┌─ Data extract

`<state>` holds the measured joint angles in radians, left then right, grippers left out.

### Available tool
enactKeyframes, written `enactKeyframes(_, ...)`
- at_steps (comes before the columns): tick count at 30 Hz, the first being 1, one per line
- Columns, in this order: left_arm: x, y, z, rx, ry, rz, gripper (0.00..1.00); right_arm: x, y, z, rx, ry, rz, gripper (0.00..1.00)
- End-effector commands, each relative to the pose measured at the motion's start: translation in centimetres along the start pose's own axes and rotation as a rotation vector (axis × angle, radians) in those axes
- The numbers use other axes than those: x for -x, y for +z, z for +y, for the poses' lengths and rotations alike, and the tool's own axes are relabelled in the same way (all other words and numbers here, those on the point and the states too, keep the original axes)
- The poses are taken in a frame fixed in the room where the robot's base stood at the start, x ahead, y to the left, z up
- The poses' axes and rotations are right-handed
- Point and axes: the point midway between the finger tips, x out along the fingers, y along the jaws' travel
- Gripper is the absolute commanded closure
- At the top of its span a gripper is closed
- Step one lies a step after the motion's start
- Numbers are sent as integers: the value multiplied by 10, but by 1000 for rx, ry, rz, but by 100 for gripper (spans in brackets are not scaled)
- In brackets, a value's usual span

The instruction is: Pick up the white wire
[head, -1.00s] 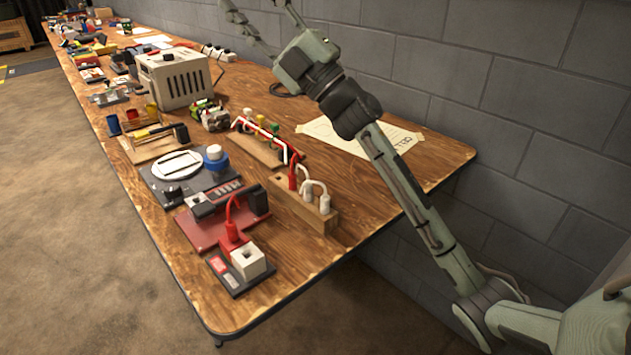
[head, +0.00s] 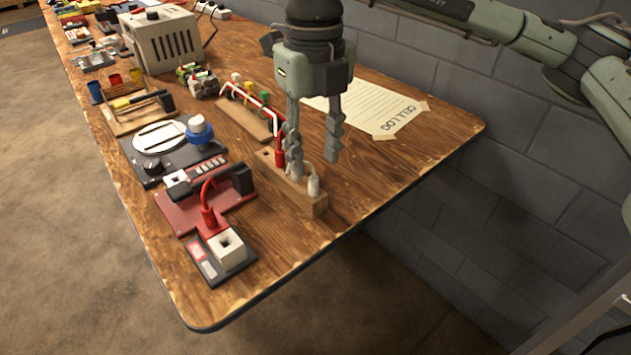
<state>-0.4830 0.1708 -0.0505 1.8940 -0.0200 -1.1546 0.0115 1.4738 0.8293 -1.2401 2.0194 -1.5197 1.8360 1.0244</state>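A short white wire with white plugs stands in the near wooden block (head: 305,201). One white plug (head: 314,186) shows at the block's right end; the rest of the wire is mostly hidden behind my right gripper's finger. My right gripper (head: 313,166) points down over this block, its two fingers open and apart. One finger overlaps the wire in the picture and the other hangs to its right; I cannot tell whether either touches. A red plug (head: 280,158) stands just left of the fingers. My left gripper is not in view.
A second wooden block (head: 243,119) with coloured plugs lies behind. A red base with a black handle (head: 227,182) and a white socket block (head: 227,249) stand to the left. A paper sheet (head: 371,105) lies behind the gripper. Bare table lies to the right.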

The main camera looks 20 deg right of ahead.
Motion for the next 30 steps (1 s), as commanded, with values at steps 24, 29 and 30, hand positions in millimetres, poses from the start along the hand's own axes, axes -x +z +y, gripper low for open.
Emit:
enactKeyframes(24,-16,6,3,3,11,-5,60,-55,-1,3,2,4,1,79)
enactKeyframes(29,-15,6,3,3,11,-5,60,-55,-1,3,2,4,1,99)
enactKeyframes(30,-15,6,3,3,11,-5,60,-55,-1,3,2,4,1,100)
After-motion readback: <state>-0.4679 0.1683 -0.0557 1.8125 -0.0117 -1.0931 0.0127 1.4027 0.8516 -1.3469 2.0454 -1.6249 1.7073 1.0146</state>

└─

Pictures are excluded; output everything else in the data verbatim.

Worked answer:
`<state>` holds the measured joint angles in radians, left then right, grippers left out.

### Available tool
enactKeyframes, written `enactKeyframes(_, ...)`
- at_steps (comes before the columns): tick count at 30 Hz, the first being 1, one per line
- Columns, in this order: left_arm: x, y, z, rx, ry, rz, gripper (0.00..1.00); right_arm: x, y, z, rx, ry, rz, gripper (0.00..1.00)
- End-effector commands, each relative to the pose measured at the motion's start: translation in centimetres along the start pose's own axes and rotation as a rotation vector (axis × angle, radians) in those axes
- The numbers use other axes than those: x for -x, y for +z, z for +y, for the poses' lengths and rotations alike, and the tool's own axes are relabelled in the same way (all other words and numbers here, those on the point and the states too, keep the original axes)
- The poses are taken in a frame fixed in the room where the robot's base stood at the start, x ahead, y to the left, z up
- The poses' axes and rotations are right-handed
- Point and axes: the point midway between the finger tips, x out along the fingers, y along the jaws' travel
- Gripper is the absolute commanded closure
- At the top of its span a gripper is closed
- Step one lies a step after the motion's start
- Numbers are sent as integers: the value multiplied by 10, but by 1000 for rx, ry, rz, but by 100 for gripper (spans in brackets are not scaled)
- In brackets, a value's usual span

The instruction is: Pick up the white wire
[head, -1.00s] 
[head, +0.00s] 
<state>-0.4830 0.1708 -0.0505 1.8940 -0.0200 -1.1546 0.0115 1.4738 0.8293 -1.2401 2.0194 -1.5197 1.8360 1.0244</state>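A short white wire with white plugs stands in the near wooden block (head: 305,201). One white plug (head: 314,186) shows at the block's right end; the rest of the wire is mostly hidden behind my right gripper's finger. My right gripper (head: 313,166) points down over this block, its two fingers open and apart. One finger overlaps the wire in the picture and the other hangs to its right; I cannot tell whether either touches. A red plug (head: 280,158) stands just left of the fingers. My left gripper is not in view.
A second wooden block (head: 243,119) with coloured plugs lies behind. A red base with a black handle (head: 227,182) and a white socket block (head: 227,249) stand to the left. A paper sheet (head: 371,105) lies behind the gripper. Bare table lies to the right.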

The main camera looks 20 deg right of ahead.
Motion for the next 30 steps (1 s), as commanded, with values at steps 24, 29 and 30, hand positions in millimetres, poses from the start along the hand's own axes, axes -x +z +y, gripper low for open.
Emit:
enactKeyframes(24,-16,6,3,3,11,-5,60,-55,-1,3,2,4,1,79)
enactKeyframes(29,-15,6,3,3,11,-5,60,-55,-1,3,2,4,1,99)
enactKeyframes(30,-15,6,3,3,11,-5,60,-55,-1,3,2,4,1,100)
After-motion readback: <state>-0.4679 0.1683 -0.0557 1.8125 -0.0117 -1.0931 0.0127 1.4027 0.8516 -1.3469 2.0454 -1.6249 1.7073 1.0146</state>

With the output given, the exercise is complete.